Do we sense a quiet revolution taking place under our eyes?

Because you may have noticed – I know I have – that offal prices have been creeping up and although most are not quite on par with more expensive and “socially acceptable” cuts, they are now actually quite close, while some have leapfrogged them. One example would be oxtail, which  commands silly prices in high-end outlets, not to mention celebrity chefs punting their virtuosity by “deconstructing” the poor old tail, thus boosting it to the giddy heights of haute cuisine. Sheep kidneys are no longer the bargains they once were and it’s becoming increasingly difficult to find tripe in any section of the family butchery. The laws of supply and demand prevail.

If we choose to be carnivores (perhaps omnivores would be a more accurate term) and we accept the need to respect the animal that we’re about to consume, then the nose-to-tail movement currently doing the rounds finds traction. It’s nothing new though – it’s an ancient approach to sustenance, more embedded than actually articulated in the culinary traditions of peasant societies across Eurasia. Italian villagers for instance, ensure that they use every scrap of the pigs which they slaughter annually – the ears, snout and tail find their ways on to the family menu as delicacies. Even blood is stuffed into intestinal casings to make sausages.

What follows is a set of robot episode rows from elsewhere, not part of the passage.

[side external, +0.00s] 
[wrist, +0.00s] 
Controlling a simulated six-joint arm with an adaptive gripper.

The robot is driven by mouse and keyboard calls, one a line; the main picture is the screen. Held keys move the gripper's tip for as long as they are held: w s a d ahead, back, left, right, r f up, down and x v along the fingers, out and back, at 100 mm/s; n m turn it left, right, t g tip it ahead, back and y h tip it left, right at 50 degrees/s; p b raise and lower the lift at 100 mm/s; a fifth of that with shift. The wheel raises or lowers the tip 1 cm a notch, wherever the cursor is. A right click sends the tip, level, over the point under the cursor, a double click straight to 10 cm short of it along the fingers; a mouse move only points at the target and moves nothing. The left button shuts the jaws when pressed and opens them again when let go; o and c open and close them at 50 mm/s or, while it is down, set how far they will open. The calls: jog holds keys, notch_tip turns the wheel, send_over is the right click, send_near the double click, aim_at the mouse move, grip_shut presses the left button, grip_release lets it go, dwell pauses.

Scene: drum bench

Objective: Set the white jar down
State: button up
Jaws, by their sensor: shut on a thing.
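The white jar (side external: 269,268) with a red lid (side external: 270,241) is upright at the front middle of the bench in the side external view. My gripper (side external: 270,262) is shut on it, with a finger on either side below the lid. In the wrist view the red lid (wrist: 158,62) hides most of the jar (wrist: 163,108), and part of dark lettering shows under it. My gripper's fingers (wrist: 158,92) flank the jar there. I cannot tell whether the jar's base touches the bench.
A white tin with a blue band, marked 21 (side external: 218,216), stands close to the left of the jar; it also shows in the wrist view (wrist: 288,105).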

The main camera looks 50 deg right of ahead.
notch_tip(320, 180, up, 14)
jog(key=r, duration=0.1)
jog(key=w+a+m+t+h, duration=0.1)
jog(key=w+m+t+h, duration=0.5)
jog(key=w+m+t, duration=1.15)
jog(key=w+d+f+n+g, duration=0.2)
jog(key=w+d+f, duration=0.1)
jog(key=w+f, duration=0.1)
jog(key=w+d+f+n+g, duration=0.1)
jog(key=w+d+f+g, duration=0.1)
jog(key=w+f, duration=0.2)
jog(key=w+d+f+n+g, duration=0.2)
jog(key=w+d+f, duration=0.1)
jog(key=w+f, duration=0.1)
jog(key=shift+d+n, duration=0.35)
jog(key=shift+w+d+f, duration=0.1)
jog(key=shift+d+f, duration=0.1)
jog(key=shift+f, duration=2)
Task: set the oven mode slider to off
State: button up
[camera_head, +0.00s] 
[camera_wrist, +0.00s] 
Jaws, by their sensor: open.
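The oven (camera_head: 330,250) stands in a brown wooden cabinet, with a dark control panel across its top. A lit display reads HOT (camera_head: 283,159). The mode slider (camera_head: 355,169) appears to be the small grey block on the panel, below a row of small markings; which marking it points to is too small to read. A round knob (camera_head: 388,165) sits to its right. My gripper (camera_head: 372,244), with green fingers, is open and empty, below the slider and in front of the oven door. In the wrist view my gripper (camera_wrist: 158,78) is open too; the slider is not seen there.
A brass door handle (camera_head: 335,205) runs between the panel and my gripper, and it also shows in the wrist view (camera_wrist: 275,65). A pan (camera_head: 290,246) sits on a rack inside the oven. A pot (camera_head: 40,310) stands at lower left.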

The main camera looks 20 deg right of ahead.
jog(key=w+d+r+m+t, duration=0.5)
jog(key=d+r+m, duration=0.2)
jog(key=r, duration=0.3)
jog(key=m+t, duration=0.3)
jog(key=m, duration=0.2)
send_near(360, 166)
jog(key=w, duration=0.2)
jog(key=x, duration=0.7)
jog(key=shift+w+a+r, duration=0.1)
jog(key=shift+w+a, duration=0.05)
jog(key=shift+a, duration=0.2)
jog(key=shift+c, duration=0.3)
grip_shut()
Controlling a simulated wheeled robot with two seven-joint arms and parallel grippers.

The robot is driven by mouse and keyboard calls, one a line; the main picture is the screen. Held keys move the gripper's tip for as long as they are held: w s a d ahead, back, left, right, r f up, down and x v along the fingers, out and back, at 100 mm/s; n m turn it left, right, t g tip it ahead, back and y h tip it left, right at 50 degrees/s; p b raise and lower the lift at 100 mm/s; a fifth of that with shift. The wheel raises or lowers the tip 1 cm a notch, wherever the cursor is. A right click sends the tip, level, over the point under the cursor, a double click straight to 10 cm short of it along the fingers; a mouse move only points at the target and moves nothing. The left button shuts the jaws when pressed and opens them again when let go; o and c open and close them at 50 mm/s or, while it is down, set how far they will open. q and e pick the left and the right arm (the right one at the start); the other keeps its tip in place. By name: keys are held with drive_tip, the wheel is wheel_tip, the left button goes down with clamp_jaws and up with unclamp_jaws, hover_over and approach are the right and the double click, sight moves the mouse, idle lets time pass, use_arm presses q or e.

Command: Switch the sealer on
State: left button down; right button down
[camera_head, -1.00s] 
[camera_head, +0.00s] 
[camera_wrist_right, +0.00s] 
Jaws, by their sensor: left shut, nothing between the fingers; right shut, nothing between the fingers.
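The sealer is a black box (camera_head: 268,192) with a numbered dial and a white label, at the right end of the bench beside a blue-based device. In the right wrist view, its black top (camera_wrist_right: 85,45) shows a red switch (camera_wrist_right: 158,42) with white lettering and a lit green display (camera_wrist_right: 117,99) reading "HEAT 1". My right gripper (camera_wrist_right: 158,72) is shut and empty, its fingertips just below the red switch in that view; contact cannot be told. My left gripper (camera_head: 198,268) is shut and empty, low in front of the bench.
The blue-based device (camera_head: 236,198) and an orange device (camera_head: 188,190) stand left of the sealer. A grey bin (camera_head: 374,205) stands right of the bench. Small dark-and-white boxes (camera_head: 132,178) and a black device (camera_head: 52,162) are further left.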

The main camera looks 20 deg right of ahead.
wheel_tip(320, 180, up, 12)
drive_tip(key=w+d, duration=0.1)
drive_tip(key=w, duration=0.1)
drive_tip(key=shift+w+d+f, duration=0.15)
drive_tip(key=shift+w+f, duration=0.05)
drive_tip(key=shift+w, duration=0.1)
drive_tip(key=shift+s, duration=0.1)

“Waste not, want not,” my Scottish grandmother used to say. Although she was a lady of comfortable means and could well afford to cherry-pick her way through Thrupps grocery store in post-war Oxford Road, there was little that left her kitchen that had not been cunningly purchased, securely preserved, splendidly prepared and if need be, ingeniously reconstituted. On occasion the German Shepherd might have been lucky enough to receive a bone that hadn’t made the cut for the stock pot, but not often. When it came to offal and cold cuts she was in a class of her own. Immaculately turned out glistening brawns; haggis resplendent with neeps and tatties that brought tears to my grandfather’s eyes; casseroles of Lancashire-style tripe and onions; devilled kidneys in a piquant sherry sauce; delicately thin slices of sautéed lamb’s liver served up with grilled bacon and fried onion on a bed of mash… I could go on. But yes, the old lady knew how to take care of the so-called nasty bits.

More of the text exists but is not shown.